I always pictured the Martells and the salty Dornishman as Mediterraneans, so the casting I think is perfectly appropriate with what I wrote in the books. I do sympathize. I mean, I understand.

Some people have written me some very heartfelt letters, and I’ve tried to respond to them about how they wanted to see someone who looked like them in the books, and how they were [disappointed]. They had pictures of the Martells looking like them, and they were disappointed.

I understand that, but it still wasn’t my intent to make… Even the terminology here is such a land mine. I don’t even know what words to use here “black” or “African.” I used African at one point, sort of like African American. [But] if you use “African” you are guilty for saying all Africans are the same.

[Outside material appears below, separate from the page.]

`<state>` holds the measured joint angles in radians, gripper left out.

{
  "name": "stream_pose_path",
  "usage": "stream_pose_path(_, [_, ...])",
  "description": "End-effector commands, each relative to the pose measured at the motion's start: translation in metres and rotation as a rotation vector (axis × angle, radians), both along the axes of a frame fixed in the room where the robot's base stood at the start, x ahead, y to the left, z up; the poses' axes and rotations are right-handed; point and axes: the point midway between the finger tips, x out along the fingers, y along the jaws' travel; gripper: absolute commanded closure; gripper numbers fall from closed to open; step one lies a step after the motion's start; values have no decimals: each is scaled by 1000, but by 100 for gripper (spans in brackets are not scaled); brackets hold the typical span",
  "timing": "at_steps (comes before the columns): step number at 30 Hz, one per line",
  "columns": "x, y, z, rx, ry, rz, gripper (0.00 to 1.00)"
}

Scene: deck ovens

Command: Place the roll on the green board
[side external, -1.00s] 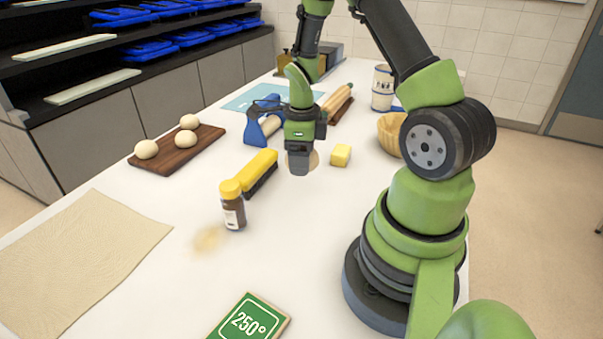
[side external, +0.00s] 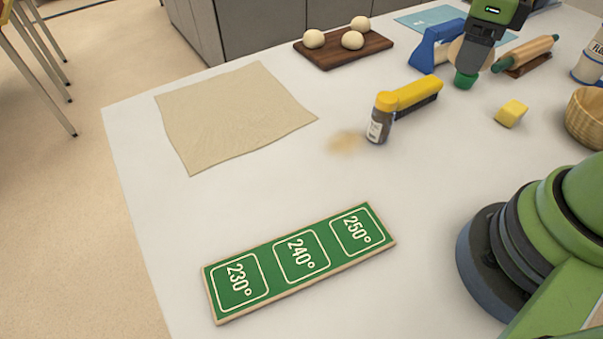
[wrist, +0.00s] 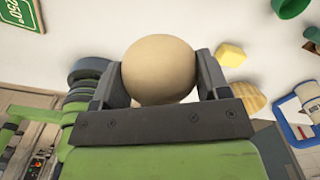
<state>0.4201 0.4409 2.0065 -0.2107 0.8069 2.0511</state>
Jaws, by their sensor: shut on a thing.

I don’t know. I am drawing from history, even though its fantasy. I’ve read a lot of history, The War of the Roses, The Hundred Years War. The World back then was very diverse. Culturally it was perhaps more diverse then our world, but travel was very difficult back then. So even though there might have been many different races and ethnicities and peoples, they didn’t necessarily mix a great deal. I’m drawing largely on medieval England, medieval Scotland, to some extent medieval France. There was an occasional person of color, but certainly not in any great numbers.


Much of the Internet has been abuzz over the quote, “I always had plans, what Tyrion’s arc was gonna be through this, what Arya’s arc was gonna be through this, what Jon Snow’s arc is gonna be.” I actually haven’t finished ‘A Dance With Dragons’ myself, but if it ends on a cliffhanger regarding Jon Snow’s ultimate fate, this use of the present tense seems to be a wink that the one hanging off the cliff may be yet saved. To the relieved sighs of fangirls everywhere.

You can catch season four of ‘Game of Thrones’ on HBO in spring 2014.